The law states children aged 14 and under should not be sent to custody unless they have committed a grave offence or have committed a serious offence and are deemed to be a persistent offender.

But Barnardo’s examination of the cases of 214 children - 46 per cent of those in this age group sent to custody in 2007/08 - found that more than a third did not meet this criterion but were still incarcerated. That suggests that 170 children in England and Wales should not have been put behind bars that year.

More than 20 per cent had been sent to custody for breaching a community order such as a supervision or anti social behaviour order.

The study also reveals that:

  • just under half the children locked up had been abused
  • more than a third were living with a known offender
  • 38 per cent had witnessed violence in their family
  • 8 per cent had attempted suicide
  • the likelihood of being sent to custody varied significantly by postcode.

Locking up or giving up? – the second in a series of reports from Barnardo’s – gathered evidence from 61 youth offending teams (YOTs).

The children’s charity’s chief executive and former director general of the prison service Martin Narey said:

"Barnardo’s is realistic about the reality that some children, even those as young as 12, need to be locked up.

But the clear intention of Government and of Parliament is that custody for teenagers as young as this should, genuinely, be used only as a last resort.

Until 1998 it would have been illegal to send a child of this age to custody unless they had committed one of the so called ‘grave offences’. Now we do this, every year, to more than 400 children aged 12, 13 and 14.

What are we thinking of? This is a tragedy for the young people themselves, it’s a shocking waste of money and, in terms of reducing their offending and doing anything to protect victims it is almost invariably ineffective.

We are calling for stricter, clearer rules on sending children as young as 12 to custody so that practice can be brought into line with Government policy."

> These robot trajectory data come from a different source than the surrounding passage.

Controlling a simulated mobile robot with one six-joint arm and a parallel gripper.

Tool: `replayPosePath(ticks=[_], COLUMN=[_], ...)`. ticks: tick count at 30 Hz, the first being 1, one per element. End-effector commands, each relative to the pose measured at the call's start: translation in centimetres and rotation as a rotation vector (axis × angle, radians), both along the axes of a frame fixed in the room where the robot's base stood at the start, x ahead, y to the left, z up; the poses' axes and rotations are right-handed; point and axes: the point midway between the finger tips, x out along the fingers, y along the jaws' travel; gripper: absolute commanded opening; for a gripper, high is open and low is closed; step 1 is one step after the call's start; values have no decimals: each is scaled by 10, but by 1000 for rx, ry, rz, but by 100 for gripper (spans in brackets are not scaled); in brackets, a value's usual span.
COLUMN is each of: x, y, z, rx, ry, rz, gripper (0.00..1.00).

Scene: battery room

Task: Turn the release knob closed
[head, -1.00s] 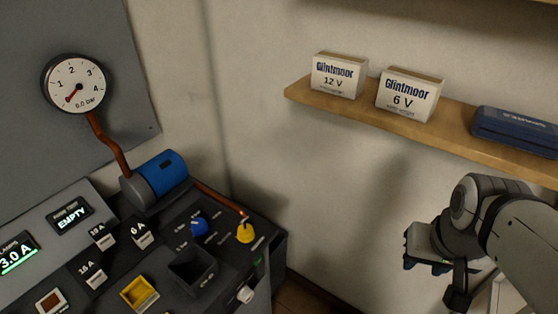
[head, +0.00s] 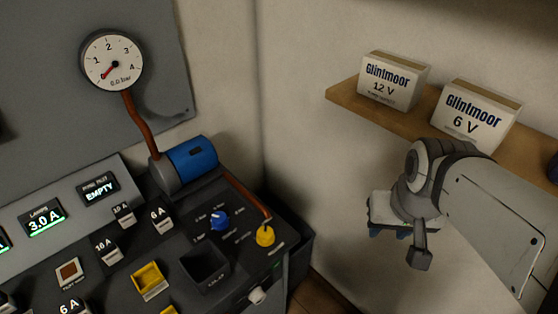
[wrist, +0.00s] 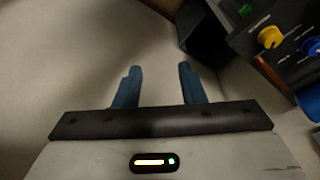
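A yellow knob (head: 265,236) stands at the right end of the dark bench panel, where a thin copper pipe comes down to it. It looks like the release knob, but its label is too small to read. It also shows at the upper right of the wrist view (wrist: 270,37). My gripper (head: 389,234) is right of the bench in the head view, in front of the wall and apart from the knob. In the wrist view its two blue fingers (wrist: 158,85) stand apart with nothing between them. The pressure gauge (head: 112,61) reads 0.0 bar.
A blue knob (head: 219,220) and a dark open socket (head: 204,268) lie left of the yellow knob. A white knob (head: 257,295) sticks out of the bench front. A blue cylinder (head: 192,158) stands behind. A shelf (head: 405,122) with boxes hangs above my arm.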

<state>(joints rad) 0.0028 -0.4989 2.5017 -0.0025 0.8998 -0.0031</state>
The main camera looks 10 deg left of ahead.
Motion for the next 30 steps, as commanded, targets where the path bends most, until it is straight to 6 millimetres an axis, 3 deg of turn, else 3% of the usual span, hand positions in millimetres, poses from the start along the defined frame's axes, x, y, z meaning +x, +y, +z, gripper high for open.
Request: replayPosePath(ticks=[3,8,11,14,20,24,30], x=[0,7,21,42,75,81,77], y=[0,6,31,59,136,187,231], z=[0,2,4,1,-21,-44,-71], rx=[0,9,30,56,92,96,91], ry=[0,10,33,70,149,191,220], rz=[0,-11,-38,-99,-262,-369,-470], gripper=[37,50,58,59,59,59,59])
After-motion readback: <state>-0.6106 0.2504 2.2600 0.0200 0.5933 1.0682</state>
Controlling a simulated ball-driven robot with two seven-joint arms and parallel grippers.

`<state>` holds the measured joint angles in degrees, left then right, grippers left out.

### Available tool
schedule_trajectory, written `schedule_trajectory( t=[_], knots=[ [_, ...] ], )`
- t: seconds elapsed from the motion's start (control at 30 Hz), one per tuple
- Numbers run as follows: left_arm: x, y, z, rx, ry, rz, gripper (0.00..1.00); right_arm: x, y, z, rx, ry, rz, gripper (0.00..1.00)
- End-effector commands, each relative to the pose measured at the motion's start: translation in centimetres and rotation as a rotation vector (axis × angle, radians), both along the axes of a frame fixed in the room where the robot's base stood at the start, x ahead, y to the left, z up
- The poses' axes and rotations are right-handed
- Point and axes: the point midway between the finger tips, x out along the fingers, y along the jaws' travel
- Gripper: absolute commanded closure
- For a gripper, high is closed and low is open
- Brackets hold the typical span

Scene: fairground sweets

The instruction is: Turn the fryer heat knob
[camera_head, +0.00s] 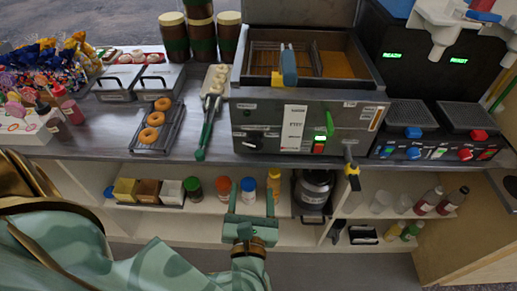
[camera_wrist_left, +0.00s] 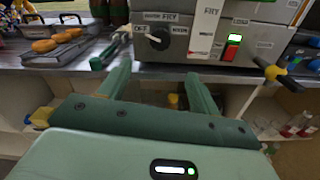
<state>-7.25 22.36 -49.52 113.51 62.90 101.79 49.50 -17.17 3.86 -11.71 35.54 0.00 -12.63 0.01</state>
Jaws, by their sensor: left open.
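The fryer (camera_head: 270,112) is a grey metal box on the counter with an oil basin on top. Its heat knob (camera_head: 249,144) is black, low on the left of the front panel. In the left wrist view the knob (camera_wrist_left: 158,38) shows near the top, beside a white label. My left gripper (camera_head: 251,192) is open and empty, below the counter edge in front of the shelf. In the left wrist view its two fingers (camera_wrist_left: 158,78) point toward the panel, with the knob beyond and apart from them. My right gripper is not in view.
A yellow-tipped valve handle (camera_head: 351,168) juts from the fryer's lower right. Green-handled tongs (camera_head: 205,135) lie left of the fryer, near a doughnut tray (camera_head: 140,145). The shelf below holds several jars. The space before the knob looks clear.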

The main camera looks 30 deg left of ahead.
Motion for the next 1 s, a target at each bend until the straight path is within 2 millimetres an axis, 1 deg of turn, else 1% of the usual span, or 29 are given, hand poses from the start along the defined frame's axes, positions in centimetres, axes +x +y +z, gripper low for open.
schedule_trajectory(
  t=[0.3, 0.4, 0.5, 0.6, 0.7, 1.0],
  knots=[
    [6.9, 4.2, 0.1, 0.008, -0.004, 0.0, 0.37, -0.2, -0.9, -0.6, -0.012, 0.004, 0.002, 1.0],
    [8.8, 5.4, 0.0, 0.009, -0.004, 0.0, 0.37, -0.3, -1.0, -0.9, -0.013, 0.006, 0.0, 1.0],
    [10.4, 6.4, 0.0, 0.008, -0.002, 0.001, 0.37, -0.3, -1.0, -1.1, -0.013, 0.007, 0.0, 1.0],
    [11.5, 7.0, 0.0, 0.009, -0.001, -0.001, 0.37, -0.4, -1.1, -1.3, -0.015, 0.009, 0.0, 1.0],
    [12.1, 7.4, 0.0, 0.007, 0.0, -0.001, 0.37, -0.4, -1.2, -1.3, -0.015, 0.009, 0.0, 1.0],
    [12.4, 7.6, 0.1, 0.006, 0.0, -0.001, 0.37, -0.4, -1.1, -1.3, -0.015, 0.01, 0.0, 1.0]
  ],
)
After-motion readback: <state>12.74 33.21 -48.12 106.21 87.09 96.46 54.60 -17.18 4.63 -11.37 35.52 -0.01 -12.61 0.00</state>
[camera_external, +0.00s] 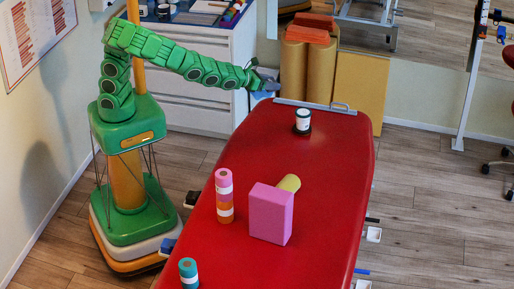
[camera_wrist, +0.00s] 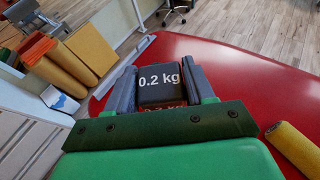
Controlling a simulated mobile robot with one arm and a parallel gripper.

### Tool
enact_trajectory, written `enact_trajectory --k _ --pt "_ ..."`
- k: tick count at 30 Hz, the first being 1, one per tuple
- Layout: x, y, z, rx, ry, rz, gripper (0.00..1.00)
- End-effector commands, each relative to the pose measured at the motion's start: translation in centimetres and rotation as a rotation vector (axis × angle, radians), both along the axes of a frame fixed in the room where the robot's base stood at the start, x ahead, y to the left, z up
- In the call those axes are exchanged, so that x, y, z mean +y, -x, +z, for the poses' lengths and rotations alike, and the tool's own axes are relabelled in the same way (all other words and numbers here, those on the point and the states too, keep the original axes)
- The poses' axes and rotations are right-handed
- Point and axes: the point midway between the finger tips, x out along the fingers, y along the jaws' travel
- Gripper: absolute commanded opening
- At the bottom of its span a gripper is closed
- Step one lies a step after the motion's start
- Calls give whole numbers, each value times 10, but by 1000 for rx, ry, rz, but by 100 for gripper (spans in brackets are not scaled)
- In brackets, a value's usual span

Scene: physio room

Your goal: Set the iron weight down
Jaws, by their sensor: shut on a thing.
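My gripper (camera_external: 264,82) is at the far left corner of the red treatment table (camera_external: 330,185), near its head end. In the wrist view my gripper (camera_wrist: 161,82) has its two grey fingers closed on either side of the iron weight (camera_wrist: 160,86), a dark block marked "0.2 kg" in white. The red table top (camera_wrist: 235,75) shows beyond and beside the weight. In the external view the weight cannot be made out clearly at the fingers. I cannot tell how high it is above the table or whether it touches anything.
A black-and-white jar-like item (camera_external: 303,121) stands on the table near the gripper. Nearer are a pink block (camera_external: 271,213), a yellow roll (camera_external: 289,183), a pink-and-orange stack (camera_external: 224,195) and a teal roll (camera_external: 188,272). Tan rolls (camera_external: 306,70) stand behind the table. Its right side is clear.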

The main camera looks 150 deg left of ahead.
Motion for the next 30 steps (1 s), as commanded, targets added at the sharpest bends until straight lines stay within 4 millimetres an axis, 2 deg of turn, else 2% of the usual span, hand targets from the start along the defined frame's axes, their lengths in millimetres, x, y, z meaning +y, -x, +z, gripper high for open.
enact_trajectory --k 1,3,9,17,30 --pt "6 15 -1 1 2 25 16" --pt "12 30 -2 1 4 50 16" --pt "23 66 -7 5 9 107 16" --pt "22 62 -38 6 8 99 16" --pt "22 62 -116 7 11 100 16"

Barnardo’s is calling for:

  • strict sentencing rules which reflect the intention of Parliament and Government so that children aged 14 and under cannot be considered for custody unless they have committed a grave crime or unless they have committed a serious offence and are a persistent offender; combined with
  • a clear definition of persistency – so that custody is reserved for those whose offending really merits it
  • a breach of a community based sentence never to result in a custody sentence for a child aged 14 or under unless there has been a serious or violent offence
  • a requirement in national standards for YOTs to support children to comply with conditions of community orders
  • guidance instructing courts to seek further information about children who have experienced abuse, neglect or disadvantage
  • steps to allow children serving a detention and training order to be placed other than in the secure estate.

 

Notes to editors

  1. Download Locking up or giving up? Why custody thresholds for teenagers aged 12, 13 and 14 (PDF).
  2. The survey looked at children aged 12, 13 and 14 who received a detention and training order in 2007/08 – the only custodial sentence available for children this age other than for those who commit grave crimes and they have been excluded from this research.
  3. In November 2008, in a report of an interview with Jack Straw for The House Magazine, the editor said: “Straw’s tough Home Secretary persona is also notably absent when he talks about youth justice. Custody for children and young people ‘is always a last resort’ he says. And while he stresses that sentencing is a matter for the courts, he argues that children are only sent to jail ‘if they’ve committed grave offences – murders or rapes or offences like that, when there is no option but to give them custody’.”
  4. Child custody is expensive and ineffective, with re-offending rates at 80 per cent.
  5. Custody is expensive; it can cost as much as £185,780 to accommodate one young person for a year.